__What is required__. Exactly the lines from the one with "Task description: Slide" to the one with "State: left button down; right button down", both included, are to be printed again; leave out the rest.
==== Supplied material
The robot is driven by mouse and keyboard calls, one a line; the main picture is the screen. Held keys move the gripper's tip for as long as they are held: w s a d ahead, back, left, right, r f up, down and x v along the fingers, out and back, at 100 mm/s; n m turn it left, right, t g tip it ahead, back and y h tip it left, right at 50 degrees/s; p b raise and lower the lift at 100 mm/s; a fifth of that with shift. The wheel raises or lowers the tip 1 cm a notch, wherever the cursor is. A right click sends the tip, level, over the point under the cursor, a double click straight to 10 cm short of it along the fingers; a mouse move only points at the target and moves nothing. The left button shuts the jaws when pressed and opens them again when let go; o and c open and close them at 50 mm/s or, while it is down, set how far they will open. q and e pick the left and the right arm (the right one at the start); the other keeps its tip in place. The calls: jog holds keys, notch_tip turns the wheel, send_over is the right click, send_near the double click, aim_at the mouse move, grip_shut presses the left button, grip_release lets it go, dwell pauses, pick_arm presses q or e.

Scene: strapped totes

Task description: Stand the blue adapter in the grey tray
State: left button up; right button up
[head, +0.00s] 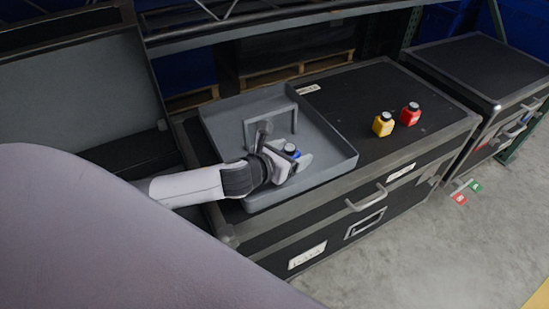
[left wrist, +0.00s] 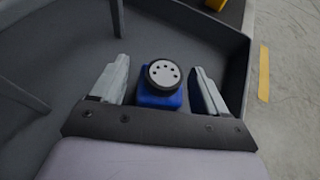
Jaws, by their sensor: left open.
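The blue adapter (left wrist: 160,98) has a dark round cap with a pale, dotted top. It stands upright inside the grey tray (head: 333,165), near the front wall. In the head view the adapter (head: 291,150) is partly hidden by my left gripper (head: 292,163). In the left wrist view my left gripper (left wrist: 160,85) is open, with one finger on each side of the adapter and a visible gap on both sides. The tray's wall (left wrist: 233,60) is close beyond the right finger. My right gripper is not in view.
The tray lies on a black case (head: 345,92). A yellow adapter (head: 383,125) and a red adapter (head: 410,114) stand on the case, right of the tray. A grey bracket-like frame (head: 272,112) rises inside the tray behind my gripper. Another black case (head: 478,70) stands at right.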

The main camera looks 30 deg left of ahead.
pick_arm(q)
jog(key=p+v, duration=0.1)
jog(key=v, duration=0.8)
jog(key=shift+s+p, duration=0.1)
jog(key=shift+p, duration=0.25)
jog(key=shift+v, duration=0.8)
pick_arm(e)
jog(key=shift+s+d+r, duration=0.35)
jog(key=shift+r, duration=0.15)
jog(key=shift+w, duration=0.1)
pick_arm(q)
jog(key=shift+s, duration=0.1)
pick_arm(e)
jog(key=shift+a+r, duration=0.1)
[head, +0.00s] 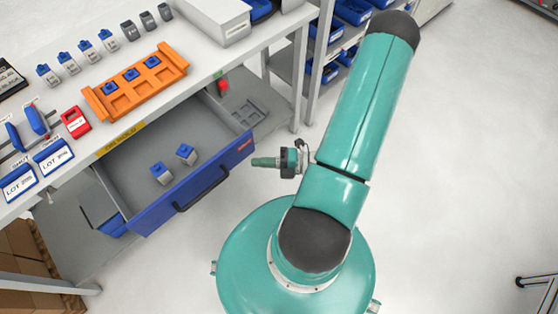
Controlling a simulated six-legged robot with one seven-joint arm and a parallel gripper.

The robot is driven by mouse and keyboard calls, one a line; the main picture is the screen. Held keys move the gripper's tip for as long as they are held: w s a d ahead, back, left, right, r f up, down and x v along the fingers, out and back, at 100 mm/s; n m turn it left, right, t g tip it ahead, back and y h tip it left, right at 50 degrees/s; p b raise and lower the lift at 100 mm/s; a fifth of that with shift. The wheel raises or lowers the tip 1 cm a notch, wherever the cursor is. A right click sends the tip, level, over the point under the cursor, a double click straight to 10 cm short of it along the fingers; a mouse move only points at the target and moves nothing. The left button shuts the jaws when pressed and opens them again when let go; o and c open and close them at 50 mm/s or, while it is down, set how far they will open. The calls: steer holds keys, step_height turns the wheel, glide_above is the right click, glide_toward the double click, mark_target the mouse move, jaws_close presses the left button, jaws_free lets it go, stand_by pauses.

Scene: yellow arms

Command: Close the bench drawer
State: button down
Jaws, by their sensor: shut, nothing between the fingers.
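The bench drawer (200,198) is blue with a grey inside and is pulled out from under the white bench top (205,70). A dark bar handle (202,190) runs along its front panel. Two small grey and blue parts (186,153) lie inside it. My gripper (256,162) is shut and empty. In the picture it is just right of the drawer front's right end, with its fingers pointing left. I cannot tell whether it touches the drawer.
A bench leg (300,75) stands behind my gripper. Blue bins (355,10) fill a shelf behind.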

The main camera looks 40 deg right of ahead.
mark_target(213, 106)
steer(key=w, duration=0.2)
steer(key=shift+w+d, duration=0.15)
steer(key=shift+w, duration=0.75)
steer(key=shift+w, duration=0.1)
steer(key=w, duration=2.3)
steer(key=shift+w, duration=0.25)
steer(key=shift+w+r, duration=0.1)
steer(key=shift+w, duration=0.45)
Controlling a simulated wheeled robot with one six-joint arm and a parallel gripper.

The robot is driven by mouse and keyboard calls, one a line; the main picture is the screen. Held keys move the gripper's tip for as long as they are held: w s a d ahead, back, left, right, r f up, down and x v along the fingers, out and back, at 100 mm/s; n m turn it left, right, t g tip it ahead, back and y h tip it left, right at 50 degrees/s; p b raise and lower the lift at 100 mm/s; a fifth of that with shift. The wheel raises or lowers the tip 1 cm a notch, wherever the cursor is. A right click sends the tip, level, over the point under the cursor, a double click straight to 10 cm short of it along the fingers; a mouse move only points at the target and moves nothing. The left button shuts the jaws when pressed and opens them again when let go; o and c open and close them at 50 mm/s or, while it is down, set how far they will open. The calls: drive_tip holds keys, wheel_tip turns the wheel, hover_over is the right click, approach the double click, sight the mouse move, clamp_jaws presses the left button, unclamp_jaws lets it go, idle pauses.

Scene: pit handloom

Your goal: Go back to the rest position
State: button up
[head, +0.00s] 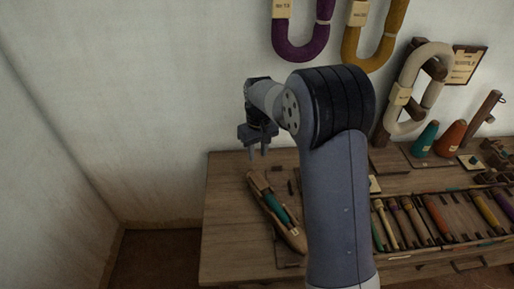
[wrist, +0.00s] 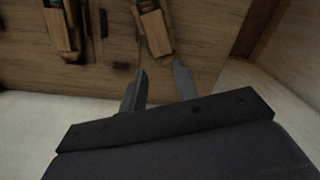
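My gripper (head: 258,154) hangs above the left part of the wooden table (head: 232,240), near its back edge, with its fingers pointing down. In the wrist view my gripper (wrist: 160,76) has its two fingers apart, with nothing between them. A wooden boat shuttle with a teal bobbin (head: 277,212) lies on the table below and to the right of the gripper, apart from it. The wrist view shows a wooden piece (wrist: 155,30) beyond the fingertips and another with a bit of teal (wrist: 60,32) at the upper left. No marked rest position shows.
A compartment tray (head: 425,238) of coloured bobbins lies on the right. Teal (head: 425,139) and orange (head: 451,138) cones stand behind it. Purple (head: 301,40) and yellow (head: 375,42) yarn skeins hang on the wall, and a cream skein (head: 437,75) on a stand. Left of the table is free floor.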

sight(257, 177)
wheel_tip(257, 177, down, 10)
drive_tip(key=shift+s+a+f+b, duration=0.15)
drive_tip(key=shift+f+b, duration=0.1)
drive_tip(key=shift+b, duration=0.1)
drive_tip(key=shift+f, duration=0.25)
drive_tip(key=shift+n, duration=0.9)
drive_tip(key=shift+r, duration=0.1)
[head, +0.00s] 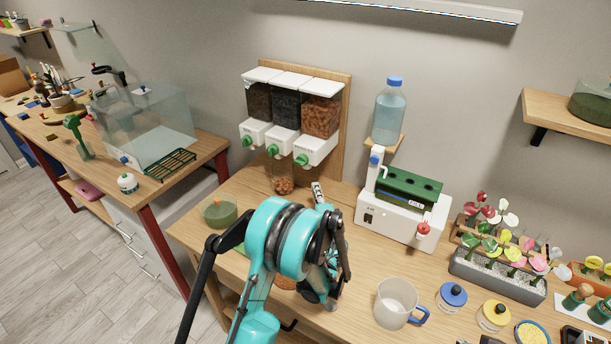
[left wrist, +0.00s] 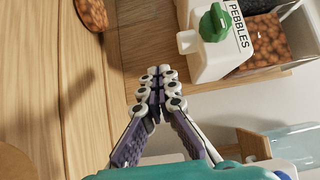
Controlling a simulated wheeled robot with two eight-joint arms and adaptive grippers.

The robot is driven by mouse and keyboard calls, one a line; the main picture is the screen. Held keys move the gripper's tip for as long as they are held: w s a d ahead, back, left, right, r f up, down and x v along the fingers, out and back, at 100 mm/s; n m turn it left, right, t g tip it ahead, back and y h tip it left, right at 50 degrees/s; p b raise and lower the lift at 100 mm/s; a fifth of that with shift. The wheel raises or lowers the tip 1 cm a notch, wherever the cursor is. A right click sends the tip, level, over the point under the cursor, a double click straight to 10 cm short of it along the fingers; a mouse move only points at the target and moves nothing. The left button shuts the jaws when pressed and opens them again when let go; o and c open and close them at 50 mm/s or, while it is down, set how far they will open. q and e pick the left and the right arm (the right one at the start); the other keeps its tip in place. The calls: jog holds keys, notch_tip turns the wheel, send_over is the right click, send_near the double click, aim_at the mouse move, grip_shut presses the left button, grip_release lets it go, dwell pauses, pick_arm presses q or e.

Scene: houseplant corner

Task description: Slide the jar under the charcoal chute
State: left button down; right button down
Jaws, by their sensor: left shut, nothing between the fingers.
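The clear jar (head: 283,185) with brown pebbles in its bottom stands upright on the table under the dispensers; it also shows at the top of the left wrist view (left wrist: 92,14). The charcoal chute (head: 283,143) is the middle white one, below the bin of dark pieces (head: 286,108). The jar looks near the middle chute, but I cannot tell whether it is exactly under it. My left gripper (head: 317,188) is shut and empty, to the right of the jar and apart from it; its closed tips show in the left wrist view (left wrist: 158,76). My right gripper is not in view.
The pebble chute (head: 315,150) is right of the middle one, labelled PEBBLES in the left wrist view (left wrist: 212,45). A green bowl (head: 219,211) stands left of the jar. A white machine (head: 398,216) and a mug (head: 396,303) are to the right. My left arm covers the table's middle.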

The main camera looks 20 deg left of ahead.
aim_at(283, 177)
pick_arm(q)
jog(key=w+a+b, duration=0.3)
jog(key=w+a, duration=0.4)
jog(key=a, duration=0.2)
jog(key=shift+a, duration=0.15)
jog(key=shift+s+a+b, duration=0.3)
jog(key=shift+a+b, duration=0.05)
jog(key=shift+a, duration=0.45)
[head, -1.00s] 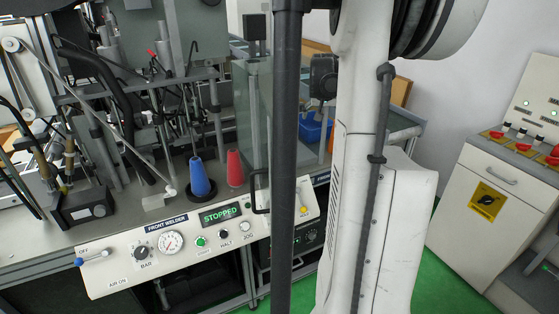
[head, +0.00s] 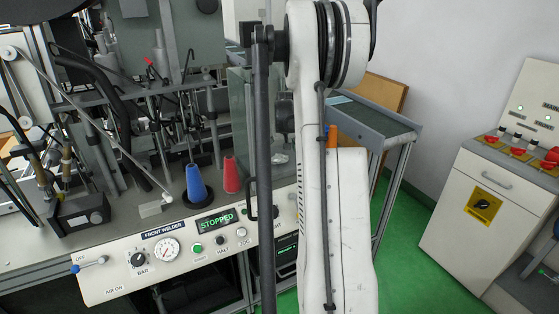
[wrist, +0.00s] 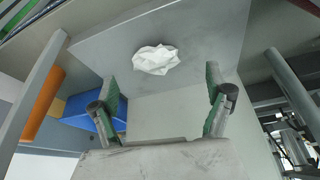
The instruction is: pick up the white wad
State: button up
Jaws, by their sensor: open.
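The white wad (wrist: 155,59) is a small crumpled lump lying on a flat grey surface (wrist: 205,45) in the upper middle of the wrist view. My gripper (wrist: 161,90) is open and empty, its two green-edged fingers wide apart. The wad appears beyond the fingertips and between their lines, a little left of the middle of the gap. A small pale patch (head: 279,158) beside my arm in the head view may be the wad, but I cannot tell. My gripper is hidden behind my arm in the head view.
A blue bin (wrist: 85,112) and an orange cylinder (wrist: 43,104) are left in the wrist view. In the head view, blue (head: 195,183) and red (head: 231,175) cones stand behind the welder panel (head: 150,262). A belt table (head: 375,125) is behind my arm.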

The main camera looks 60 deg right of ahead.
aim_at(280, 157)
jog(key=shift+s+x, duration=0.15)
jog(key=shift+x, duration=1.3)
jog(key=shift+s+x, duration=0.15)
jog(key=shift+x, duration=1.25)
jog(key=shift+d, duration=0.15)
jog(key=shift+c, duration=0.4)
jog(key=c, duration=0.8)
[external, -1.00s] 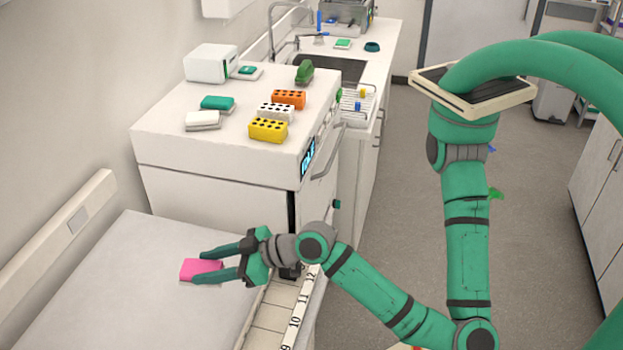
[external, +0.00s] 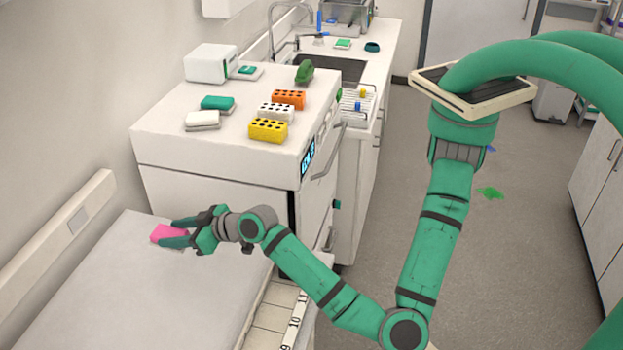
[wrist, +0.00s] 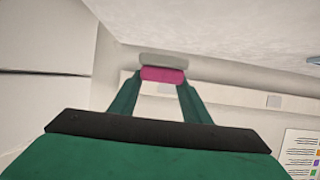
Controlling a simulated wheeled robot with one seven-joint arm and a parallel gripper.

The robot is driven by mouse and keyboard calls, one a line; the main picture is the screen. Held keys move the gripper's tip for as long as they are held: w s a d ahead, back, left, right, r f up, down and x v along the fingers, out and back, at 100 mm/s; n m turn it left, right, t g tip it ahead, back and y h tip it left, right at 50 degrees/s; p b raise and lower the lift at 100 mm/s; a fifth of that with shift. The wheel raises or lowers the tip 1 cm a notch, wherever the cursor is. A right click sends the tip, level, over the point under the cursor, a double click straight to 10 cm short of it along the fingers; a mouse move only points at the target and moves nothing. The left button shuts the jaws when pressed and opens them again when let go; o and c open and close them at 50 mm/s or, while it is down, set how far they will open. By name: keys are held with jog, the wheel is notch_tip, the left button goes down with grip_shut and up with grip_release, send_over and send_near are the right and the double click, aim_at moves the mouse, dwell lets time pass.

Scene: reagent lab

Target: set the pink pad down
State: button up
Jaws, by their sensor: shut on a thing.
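The pink pad (external: 167,234) is between the fingertips of my gripper (external: 176,234), over the far part of the grey-white bench top at the left in the external view. My gripper is shut on it. In the wrist view the pink pad (wrist: 162,75) shows between the two green fingers, with a grey layer along its upper side. I cannot tell whether the pad touches the bench top or is held above it.
The bench top (external: 130,280) is otherwise bare. A white machine (external: 230,180) stands close behind my gripper, with yellow (external: 268,130), white and orange racks and two small pads on top. A wall rail (external: 60,240) runs along the left.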

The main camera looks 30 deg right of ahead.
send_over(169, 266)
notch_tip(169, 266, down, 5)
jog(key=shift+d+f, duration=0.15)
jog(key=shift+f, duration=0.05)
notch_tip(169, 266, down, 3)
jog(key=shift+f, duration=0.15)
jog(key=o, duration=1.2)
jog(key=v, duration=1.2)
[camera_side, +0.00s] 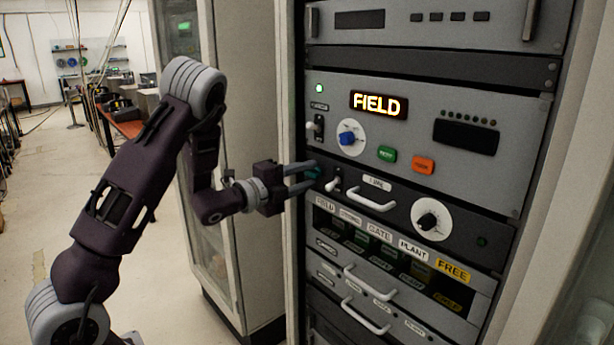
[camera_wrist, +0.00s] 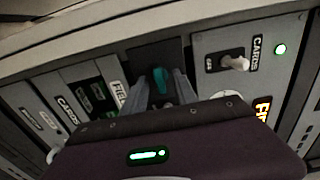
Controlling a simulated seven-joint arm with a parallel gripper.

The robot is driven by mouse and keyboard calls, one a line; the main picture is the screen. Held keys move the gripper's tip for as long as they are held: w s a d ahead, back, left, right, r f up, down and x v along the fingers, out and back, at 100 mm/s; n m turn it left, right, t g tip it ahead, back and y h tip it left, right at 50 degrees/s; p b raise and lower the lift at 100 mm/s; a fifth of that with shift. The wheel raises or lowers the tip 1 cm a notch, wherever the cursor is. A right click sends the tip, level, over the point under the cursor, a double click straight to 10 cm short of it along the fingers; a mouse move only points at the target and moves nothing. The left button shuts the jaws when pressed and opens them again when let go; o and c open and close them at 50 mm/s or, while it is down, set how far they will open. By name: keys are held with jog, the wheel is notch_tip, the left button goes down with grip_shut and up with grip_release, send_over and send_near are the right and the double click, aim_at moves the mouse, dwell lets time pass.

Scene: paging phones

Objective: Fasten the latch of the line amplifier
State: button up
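The line amplifier (camera_side: 400,203) is a dark drawer panel with a white label, a pale handle and a round knob. Its latch, a small teal lever (camera_side: 314,172), is at the panel's left end. In the wrist view the teal latch (camera_wrist: 161,82) shows between my two fingers. My gripper (camera_side: 305,180) is open, fingers pointing at the panel, one above the other in the side view. The fingertips are at the latch; I cannot tell whether they touch it. The latch's base is partly hidden by the fingers.
A white toggle (camera_side: 333,185) sits just right of the latch. Above are a blue knob (camera_side: 348,138), green and orange buttons and a lit FIELD sign (camera_side: 379,104). Below are labelled card slots (camera_side: 375,240) and more handles. The floor left of the rack is open.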

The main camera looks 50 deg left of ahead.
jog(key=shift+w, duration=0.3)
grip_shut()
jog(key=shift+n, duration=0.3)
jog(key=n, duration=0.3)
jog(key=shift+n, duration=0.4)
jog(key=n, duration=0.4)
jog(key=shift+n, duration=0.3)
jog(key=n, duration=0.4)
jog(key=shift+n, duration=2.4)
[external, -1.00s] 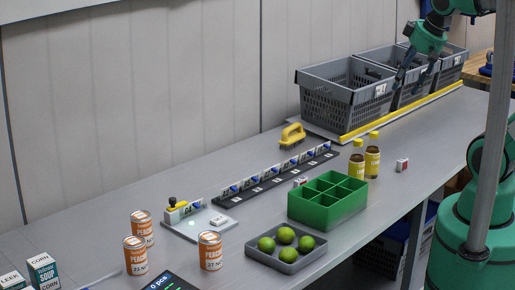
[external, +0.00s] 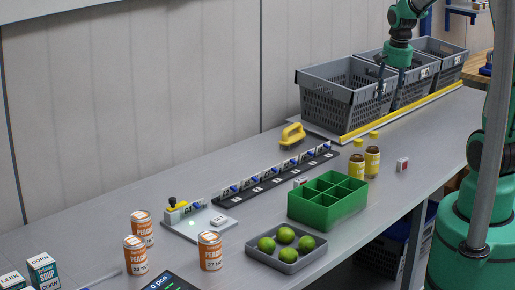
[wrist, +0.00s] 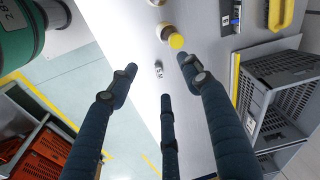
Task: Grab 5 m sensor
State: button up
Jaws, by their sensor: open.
========
__Correct result__.
Task description: Slide the jar under the charcoal chute
State: left button down; right button down

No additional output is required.